One tangible legacy I want to leave is the Assets Data Bank project because I hope it will revolutionize the way we do our work. The Multiple Listing Service is also another tangible programme I want to leave behind; a steady growth of our institution is yet another legacy I want to leave behind..

Getting our students folks integrated into the profession when they leave school is another legacy I would like to leave. I don’t like losing any of them to other professions like banking, oil companies or becoming accountants etc. Each time I go to schools, I encourage them, telling them that this profession is the best in the world.

We have about 3,000 estate surveyors and valuers in this country of 160 million people. So, the work is much and the opportunities are immense. On a lighter note, surveyors are the only professionals who have work on earth and also in heaven because Jesus says that “in my father’s house are many mansions”, meaning that we still have valuation and letting job to do even after our lives here on earth.

We have developed a volunteer scheme in which some our members volunteer their time to go to schools to encourage the students and mentor them on what they are supposed to know and do. They talk to these students and share private sector perspectives and practical experiences with them.

The property market, especially the Island market, seems to be taking too long to recover from the economic slowdown as against what obtains in some middle-class settlements particularly on the mainland. What’s take on this?

My take here is that slowdown follows convention. The general convention is that when the market drops, the high end is always the one that is badly hit because people will leave this end for the lower end while those planning to enter will stop. If you look at Ikoyi in Lagos, it has taken the hardest bashing and it is taking some time to recover. However, a place like Banana Island in Ikoyi has appreciated well because it has good infrastructure. This area has recovered by about 10 percent.

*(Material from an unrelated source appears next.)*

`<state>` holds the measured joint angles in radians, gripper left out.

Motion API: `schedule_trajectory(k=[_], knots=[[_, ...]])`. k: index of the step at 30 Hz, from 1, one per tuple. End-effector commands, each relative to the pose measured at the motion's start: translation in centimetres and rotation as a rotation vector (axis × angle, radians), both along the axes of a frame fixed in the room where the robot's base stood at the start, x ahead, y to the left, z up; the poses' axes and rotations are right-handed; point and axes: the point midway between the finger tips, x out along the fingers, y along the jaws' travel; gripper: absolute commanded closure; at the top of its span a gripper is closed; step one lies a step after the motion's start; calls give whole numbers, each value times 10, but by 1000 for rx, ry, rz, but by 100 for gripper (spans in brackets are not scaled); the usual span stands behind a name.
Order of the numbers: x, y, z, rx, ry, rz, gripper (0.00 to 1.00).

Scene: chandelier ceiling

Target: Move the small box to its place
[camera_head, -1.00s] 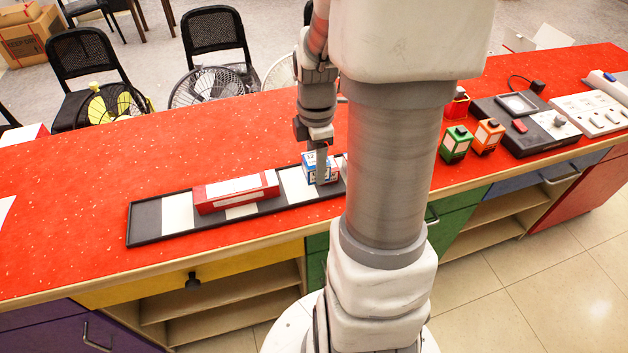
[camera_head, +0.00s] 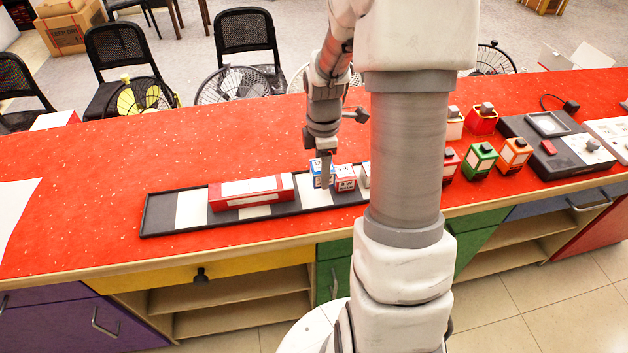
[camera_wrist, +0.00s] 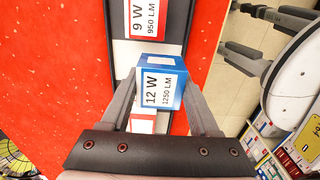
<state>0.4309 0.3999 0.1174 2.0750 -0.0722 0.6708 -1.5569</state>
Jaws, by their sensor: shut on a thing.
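The small blue-and-white box (camera_head: 318,172), marked "12 W 1250 LM", is between the fingers of my gripper (camera_head: 325,172). In the wrist view the box (camera_wrist: 160,88) sits between both fingers (camera_wrist: 157,100), which are shut on it. It is at the long black tray (camera_head: 160,222), over or on a white patch (camera_head: 315,196). I cannot tell whether it touches the tray. A small red-and-white box (camera_head: 345,178) stands just right of it. A long red-and-white box (camera_head: 250,192) lies in the tray to the left.
My arm hides the tray's right end. A whitish box (camera_head: 364,175) shows partly beside it. Green (camera_head: 480,160) and orange (camera_head: 515,154) boxes stand further right, near a dark device (camera_head: 562,150). The red counter (camera_head: 90,190) left of the tray is mostly clear.

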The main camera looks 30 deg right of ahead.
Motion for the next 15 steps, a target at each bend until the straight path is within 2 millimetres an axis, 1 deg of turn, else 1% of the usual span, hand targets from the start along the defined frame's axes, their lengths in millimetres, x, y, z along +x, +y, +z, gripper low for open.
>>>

It is difficult to measure the level of appreciation or recovery in terms of percentages but a place like Parkview Estate has appreciated by 10-15 percent. The same goes for Osborne Phase One and Second Avenue Extension.

Between the last quarter of 2012 and now, what has been the nature of market movement in terms of pricing and demand in both sales and rental market?

It all depends on the neighbourhood. Ikoyi, for instance, is recovering very slowly. The same with Victoria Island. The mainland and even Lekki are doing very well. Part of a project that we did recently shows that returns on investment in places like Ajegunle is huge because here landlords charge any rent they like because demand is high.

Assuming you have a group of investors looking for a viable location to move cash to, which location and segment of the property market would you advise them to invest in?

I know that the biggest gap in the real estate sector is in the low income segment. Medium income, yes, because any project below N30 million sells faster. If it is within N10-15 million, you will even sell off before you finish. But once it goes to N50-100 million, you are going to struggle to sell because the market here is thinning out. The biggest of all is the low income; here you cannot fail because the market is huge. And with what the government is doing about mortgage, by the next one to two years, mortgage will be available for low income earners.

Some developers say that why they avoid this segment of the market is because it carries higher risk and bigger challenges especially if it is for lease or rentals. How true is this?

Unfortunately, in this country, our laws are becoming impediment to real estate development. This may not sound populist but it is the truth. A man who is investing in housing development for rent or lease wants to be sure that at the end of the month or year, he will be able to get his rent. A situation where a developer has to be in court for many years to repossess his property following a default is not good. People shy away from that segment of the market mainly because of its peculiar problem.